The collections he assembles when he researches contain different types of materials depending on the topic including interviews, newspaper clippings, photographs, the works of the people themselves, letters, and academic and historical publications. Each source has to be read and evaluated for its value, in its context, for its purpose. Out of this emerges a fabric, a panorama: ‘That is narrative history’, Taibo says, ‘In all this material you will suddenly come across a hidden phrase, maybe in an interview if you are writing about a person. This phrase will give you a clue about the person. Once the phrase shines and sparkles, you incorporate it into the text. And there you go.’

For almost six years now, Taibo has been director of the Fondo de Cultura Económica, a cultural institution run and funded by the Mexican State. Its remit is to make culture accessible to everyone, by publishing and selling books and promoting reading and debates emerging around cultural topics. To create a pathway into reading, Taibo and his team have launched a series of short, classical, easily portable illustrated texts, available in print or electronically, for 20 Mexican Pesos (£1) which are affordable to everyone, visually appealing, and which one can read almost anywhere.

Taibo and CAMeNA share a commitment and dedication to building and creating pathways for people who want to intervene in their historical moment based on ethical critical consciousness, whether that is by building an archive, creating an appealing and inviting narrative, or publishing books.

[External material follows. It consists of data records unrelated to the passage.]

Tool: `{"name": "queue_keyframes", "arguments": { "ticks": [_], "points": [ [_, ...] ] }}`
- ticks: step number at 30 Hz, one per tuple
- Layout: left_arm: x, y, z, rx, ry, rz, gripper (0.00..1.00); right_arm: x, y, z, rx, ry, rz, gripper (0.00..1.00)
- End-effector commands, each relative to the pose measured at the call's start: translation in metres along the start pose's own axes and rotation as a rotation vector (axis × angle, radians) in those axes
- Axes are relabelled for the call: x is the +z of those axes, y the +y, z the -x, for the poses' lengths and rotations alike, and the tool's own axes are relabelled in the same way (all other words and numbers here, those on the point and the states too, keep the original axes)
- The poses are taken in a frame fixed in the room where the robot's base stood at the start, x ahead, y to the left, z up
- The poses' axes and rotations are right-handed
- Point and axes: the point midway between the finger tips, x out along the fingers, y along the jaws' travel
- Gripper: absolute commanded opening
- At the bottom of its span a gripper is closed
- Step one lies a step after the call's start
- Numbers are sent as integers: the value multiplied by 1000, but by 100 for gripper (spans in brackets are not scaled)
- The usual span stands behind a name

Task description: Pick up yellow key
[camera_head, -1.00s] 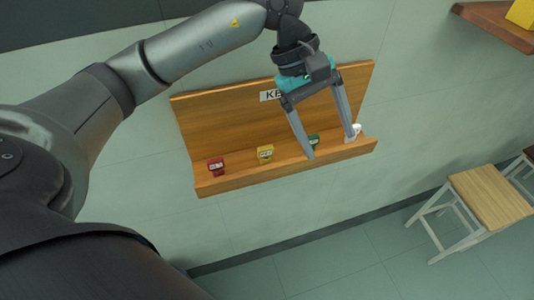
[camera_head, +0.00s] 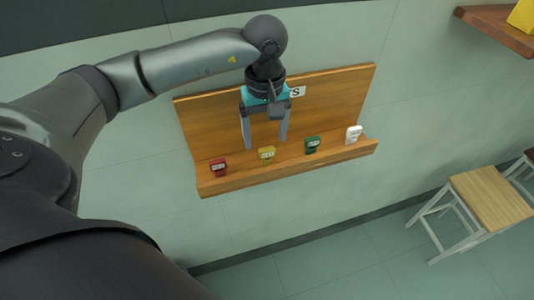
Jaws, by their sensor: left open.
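The yellow key (camera_head: 267,154) sits on the ledge of a wooden wall shelf (camera_head: 225,133), between a red key (camera_head: 218,167) on its left and a green key (camera_head: 312,145) on its right. A white key (camera_head: 354,134) is at the right end. My left gripper (camera_head: 265,145) is open and empty, fingers pointing down, just above the yellow key in the picture. Its exact distance from the key cannot be told. My right gripper is not in view.
A sign (camera_head: 297,92) on the shelf's back board is partly hidden by my gripper. A wooden stool (camera_head: 490,198) stands on the floor at right. Another shelf (camera_head: 497,31) with a yellow object (camera_head: 522,15) is at upper right. The wall below the ledge is clear.

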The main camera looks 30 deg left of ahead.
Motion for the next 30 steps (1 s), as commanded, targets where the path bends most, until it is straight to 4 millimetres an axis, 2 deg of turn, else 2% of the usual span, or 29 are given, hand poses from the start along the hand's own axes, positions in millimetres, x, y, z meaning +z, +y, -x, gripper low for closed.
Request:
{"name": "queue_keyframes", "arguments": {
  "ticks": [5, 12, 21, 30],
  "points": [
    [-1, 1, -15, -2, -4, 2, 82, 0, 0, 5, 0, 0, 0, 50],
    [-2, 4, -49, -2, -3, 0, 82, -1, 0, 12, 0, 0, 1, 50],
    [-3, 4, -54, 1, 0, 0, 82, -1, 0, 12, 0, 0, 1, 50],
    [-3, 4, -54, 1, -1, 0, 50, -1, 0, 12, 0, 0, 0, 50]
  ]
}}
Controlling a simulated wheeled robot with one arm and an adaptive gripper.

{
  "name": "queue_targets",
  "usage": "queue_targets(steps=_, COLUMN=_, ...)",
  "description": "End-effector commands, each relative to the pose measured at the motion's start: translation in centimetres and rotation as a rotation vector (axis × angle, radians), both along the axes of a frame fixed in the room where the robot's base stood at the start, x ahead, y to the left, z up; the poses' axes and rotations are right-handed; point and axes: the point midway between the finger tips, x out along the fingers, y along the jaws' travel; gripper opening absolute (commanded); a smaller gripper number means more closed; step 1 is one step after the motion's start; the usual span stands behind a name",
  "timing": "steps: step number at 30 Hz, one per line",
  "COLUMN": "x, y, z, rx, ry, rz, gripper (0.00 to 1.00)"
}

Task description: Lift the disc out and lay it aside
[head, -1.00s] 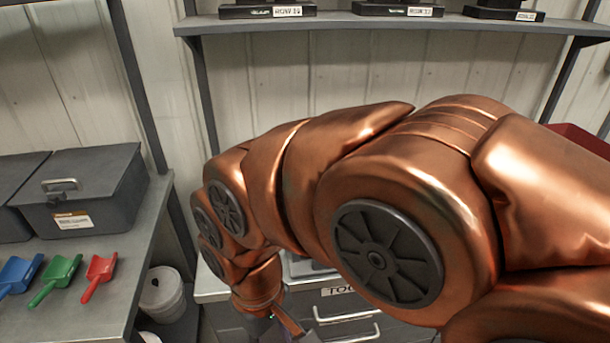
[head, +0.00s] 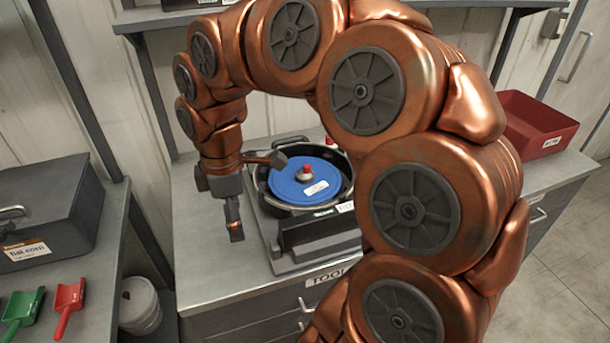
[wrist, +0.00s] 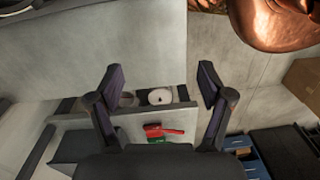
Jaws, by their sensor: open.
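The blue disc (head: 301,185) lies flat inside the round black pan of the seed meter (head: 338,165), with a red-topped knob at its centre and a pale label on its face. The seed meter stands on a grey base on the counter. My gripper (head: 234,230) hangs to the left of the seed meter, apart from the disc, over the counter's left part. In the wrist view my gripper (wrist: 160,95) shows two spread fingers with nothing between them. The disc is not in the wrist view.
A red bin (head: 535,125) stands on the counter's right. A grey lidded box (head: 50,212), a green scoop (head: 22,308) and a red scoop (head: 68,300) are on the left bench. A shelf (head: 145,20) runs above. Bare counter (head: 215,265) lies left of the seed meter.

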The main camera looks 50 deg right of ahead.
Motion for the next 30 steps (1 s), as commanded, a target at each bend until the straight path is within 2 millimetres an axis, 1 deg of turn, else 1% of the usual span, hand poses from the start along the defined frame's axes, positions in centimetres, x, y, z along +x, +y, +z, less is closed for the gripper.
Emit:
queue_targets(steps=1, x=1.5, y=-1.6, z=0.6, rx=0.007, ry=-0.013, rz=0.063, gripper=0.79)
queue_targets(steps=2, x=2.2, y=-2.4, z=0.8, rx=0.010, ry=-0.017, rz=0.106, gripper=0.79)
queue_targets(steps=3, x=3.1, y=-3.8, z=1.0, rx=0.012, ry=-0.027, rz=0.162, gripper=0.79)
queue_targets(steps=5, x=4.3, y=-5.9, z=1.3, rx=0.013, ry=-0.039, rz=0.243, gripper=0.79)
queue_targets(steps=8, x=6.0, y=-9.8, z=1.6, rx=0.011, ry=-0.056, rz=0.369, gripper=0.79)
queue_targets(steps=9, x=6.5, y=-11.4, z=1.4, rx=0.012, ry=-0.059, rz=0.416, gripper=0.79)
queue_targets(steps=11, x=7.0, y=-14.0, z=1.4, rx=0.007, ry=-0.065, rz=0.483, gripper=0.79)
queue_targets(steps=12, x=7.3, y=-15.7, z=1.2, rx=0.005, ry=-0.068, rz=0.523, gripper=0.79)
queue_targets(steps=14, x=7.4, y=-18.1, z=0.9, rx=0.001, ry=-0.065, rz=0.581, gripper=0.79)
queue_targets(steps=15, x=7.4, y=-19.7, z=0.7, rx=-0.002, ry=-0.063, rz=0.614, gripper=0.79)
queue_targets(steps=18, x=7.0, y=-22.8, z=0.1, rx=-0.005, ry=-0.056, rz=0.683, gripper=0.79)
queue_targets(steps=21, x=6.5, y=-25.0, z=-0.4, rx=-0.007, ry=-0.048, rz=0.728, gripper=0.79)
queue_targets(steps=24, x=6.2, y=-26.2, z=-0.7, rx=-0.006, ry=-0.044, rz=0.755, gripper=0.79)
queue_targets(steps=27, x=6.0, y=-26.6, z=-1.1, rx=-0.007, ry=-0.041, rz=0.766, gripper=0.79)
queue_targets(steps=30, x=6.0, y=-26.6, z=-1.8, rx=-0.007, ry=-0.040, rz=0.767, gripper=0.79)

People talk about memory as if was something that floats around in the air. In fact, it’s the sum of the political decisions that have marked the world. The wonderful Academic Center for the Memory of Our America is based at the Autonomous University of Mexico City.
CAMeNA is home to a vast collection of documents that make up the ‘layers of memory’ – of an internationalist, pan-American, anti-imperialist America, deeply committed to the principles of liberation and of justice. All materials are available to the public on the premises, and many are available online.